The input
_ _ _ _ _ _ _

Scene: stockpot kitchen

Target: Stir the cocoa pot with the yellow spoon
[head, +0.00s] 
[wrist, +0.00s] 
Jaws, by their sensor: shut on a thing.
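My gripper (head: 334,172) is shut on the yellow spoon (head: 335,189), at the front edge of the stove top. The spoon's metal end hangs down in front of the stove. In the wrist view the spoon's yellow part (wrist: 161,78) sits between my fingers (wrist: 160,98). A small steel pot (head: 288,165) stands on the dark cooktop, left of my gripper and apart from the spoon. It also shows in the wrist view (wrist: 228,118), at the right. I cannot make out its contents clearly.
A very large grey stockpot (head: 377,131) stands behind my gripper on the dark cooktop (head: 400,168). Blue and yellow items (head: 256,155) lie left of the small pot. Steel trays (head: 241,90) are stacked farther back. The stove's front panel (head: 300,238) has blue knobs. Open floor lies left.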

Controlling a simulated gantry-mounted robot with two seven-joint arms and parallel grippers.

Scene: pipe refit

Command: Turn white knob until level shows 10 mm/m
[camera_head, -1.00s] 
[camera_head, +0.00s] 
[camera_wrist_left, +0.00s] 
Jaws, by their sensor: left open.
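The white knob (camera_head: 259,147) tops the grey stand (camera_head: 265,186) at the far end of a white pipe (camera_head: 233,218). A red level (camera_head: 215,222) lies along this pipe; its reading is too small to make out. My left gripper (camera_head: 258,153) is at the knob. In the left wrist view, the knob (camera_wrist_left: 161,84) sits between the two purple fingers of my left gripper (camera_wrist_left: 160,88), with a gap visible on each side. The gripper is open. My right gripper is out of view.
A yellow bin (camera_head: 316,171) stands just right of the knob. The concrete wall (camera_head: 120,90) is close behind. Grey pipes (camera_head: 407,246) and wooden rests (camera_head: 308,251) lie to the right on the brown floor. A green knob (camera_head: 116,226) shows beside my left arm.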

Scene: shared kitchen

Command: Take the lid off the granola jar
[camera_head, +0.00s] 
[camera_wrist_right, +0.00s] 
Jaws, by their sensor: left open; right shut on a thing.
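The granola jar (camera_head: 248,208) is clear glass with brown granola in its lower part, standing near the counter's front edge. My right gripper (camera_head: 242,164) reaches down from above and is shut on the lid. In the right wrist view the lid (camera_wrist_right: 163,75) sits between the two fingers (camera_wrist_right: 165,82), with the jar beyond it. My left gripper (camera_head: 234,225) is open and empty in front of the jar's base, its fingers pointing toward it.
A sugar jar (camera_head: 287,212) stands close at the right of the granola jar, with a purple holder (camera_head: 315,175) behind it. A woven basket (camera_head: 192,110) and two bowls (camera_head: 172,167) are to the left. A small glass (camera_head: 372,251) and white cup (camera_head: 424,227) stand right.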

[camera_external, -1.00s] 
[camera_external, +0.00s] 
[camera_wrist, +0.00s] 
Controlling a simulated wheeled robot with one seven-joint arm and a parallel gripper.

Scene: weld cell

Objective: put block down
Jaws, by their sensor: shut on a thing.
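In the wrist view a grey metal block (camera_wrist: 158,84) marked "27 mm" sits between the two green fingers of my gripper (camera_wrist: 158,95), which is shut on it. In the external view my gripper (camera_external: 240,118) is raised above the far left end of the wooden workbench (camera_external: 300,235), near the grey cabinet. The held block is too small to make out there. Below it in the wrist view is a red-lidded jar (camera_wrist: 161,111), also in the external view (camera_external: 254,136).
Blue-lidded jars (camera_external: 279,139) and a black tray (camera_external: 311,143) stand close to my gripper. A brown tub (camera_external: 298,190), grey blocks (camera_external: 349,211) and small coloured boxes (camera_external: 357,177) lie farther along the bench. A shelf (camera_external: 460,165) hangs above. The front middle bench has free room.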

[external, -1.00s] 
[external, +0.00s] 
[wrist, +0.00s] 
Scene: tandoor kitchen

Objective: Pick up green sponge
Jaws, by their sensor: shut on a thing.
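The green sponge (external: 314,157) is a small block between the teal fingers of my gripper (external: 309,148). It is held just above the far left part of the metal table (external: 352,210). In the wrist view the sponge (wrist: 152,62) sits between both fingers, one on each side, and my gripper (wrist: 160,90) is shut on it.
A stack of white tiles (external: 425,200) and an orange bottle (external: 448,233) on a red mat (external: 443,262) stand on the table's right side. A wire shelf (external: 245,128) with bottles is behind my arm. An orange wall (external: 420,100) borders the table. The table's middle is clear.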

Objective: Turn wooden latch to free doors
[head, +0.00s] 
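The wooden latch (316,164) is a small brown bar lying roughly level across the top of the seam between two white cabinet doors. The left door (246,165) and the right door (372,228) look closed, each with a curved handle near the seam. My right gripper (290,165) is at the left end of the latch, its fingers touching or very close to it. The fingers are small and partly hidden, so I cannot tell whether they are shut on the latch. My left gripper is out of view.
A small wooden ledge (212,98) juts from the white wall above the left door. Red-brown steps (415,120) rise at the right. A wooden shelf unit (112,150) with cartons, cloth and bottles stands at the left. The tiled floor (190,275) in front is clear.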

_ _ _ _ _ _ _

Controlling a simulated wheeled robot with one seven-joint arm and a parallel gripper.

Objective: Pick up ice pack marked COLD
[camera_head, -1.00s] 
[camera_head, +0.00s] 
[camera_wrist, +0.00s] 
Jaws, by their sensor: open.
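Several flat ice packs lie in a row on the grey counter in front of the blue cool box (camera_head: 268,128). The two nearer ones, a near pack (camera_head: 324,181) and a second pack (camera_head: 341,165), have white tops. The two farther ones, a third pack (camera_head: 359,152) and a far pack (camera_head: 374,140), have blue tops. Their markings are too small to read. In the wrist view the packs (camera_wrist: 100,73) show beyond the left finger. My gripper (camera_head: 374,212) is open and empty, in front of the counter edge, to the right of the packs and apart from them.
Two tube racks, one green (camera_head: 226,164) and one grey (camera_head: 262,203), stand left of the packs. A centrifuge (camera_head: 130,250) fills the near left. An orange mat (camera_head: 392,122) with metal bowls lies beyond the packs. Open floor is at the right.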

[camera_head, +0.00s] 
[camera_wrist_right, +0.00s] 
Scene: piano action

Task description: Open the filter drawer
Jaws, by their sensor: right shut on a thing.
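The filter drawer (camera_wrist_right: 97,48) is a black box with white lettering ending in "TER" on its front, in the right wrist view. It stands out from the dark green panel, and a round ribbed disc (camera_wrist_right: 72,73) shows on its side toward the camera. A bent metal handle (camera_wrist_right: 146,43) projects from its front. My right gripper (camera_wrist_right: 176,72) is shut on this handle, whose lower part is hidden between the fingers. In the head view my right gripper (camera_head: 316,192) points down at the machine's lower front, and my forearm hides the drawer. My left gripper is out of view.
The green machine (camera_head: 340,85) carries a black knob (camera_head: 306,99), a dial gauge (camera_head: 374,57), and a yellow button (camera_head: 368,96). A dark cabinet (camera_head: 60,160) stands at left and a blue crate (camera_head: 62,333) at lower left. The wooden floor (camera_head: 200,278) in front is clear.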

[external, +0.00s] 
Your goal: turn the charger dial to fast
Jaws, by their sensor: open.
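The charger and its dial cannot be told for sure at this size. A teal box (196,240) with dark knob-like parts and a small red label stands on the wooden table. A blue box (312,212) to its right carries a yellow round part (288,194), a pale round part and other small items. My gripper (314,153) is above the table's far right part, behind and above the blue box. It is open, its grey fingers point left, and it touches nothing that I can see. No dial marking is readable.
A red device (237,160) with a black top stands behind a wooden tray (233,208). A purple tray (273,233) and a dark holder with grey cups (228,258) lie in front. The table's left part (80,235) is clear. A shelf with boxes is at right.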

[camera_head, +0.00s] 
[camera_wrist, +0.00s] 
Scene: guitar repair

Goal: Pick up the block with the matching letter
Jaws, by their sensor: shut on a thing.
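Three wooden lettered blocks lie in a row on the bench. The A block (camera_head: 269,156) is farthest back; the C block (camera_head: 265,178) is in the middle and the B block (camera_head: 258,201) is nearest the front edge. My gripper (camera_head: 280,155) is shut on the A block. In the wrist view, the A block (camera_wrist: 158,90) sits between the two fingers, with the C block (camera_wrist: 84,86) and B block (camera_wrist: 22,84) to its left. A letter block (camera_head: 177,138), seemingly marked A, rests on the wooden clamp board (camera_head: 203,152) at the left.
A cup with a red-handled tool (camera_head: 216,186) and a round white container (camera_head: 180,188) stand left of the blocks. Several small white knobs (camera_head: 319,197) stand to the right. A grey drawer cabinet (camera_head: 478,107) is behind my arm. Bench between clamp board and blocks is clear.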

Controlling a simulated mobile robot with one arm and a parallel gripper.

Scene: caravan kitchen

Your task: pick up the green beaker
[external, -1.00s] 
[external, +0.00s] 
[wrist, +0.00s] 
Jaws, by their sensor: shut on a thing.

_ _ _ _ _ _ _

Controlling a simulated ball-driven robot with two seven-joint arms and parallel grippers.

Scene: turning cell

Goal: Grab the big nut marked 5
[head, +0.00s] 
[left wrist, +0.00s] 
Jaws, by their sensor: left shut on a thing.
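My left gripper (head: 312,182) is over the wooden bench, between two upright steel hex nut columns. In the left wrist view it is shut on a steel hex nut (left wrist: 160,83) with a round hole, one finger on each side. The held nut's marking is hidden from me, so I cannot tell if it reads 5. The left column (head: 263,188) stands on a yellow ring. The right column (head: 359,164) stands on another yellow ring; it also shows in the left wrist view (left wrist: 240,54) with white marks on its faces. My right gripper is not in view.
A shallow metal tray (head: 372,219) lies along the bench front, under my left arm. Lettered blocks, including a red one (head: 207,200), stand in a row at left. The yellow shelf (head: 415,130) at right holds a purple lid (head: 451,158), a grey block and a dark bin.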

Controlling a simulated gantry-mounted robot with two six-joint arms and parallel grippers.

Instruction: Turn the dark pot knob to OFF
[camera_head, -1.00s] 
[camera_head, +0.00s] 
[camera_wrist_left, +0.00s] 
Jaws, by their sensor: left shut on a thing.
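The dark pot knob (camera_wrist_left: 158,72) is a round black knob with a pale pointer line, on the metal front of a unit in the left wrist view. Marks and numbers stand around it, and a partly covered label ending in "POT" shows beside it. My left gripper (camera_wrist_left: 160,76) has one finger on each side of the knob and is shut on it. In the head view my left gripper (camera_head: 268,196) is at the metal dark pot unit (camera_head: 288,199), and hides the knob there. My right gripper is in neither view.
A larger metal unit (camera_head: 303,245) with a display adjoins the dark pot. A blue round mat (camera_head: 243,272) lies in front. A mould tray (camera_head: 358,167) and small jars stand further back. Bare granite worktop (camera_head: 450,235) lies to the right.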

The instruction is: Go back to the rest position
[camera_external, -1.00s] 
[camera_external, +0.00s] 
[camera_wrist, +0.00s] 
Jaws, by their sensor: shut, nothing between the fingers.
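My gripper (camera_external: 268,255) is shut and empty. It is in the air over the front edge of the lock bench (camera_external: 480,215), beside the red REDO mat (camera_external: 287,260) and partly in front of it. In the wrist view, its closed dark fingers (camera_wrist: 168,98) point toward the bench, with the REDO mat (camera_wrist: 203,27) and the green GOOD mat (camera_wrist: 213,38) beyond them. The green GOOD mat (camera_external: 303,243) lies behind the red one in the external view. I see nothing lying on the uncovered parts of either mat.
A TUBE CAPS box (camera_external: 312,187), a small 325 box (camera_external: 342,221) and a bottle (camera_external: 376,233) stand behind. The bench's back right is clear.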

_ _ _ _ _ _ _

Challenge
Copy every line above in which the string "kitchen" shows up.

Correct output
Scene: stockpot kitchen
Scene: shared kitchen
Scene: tandoor kitchen
Scene: caravan kitchen

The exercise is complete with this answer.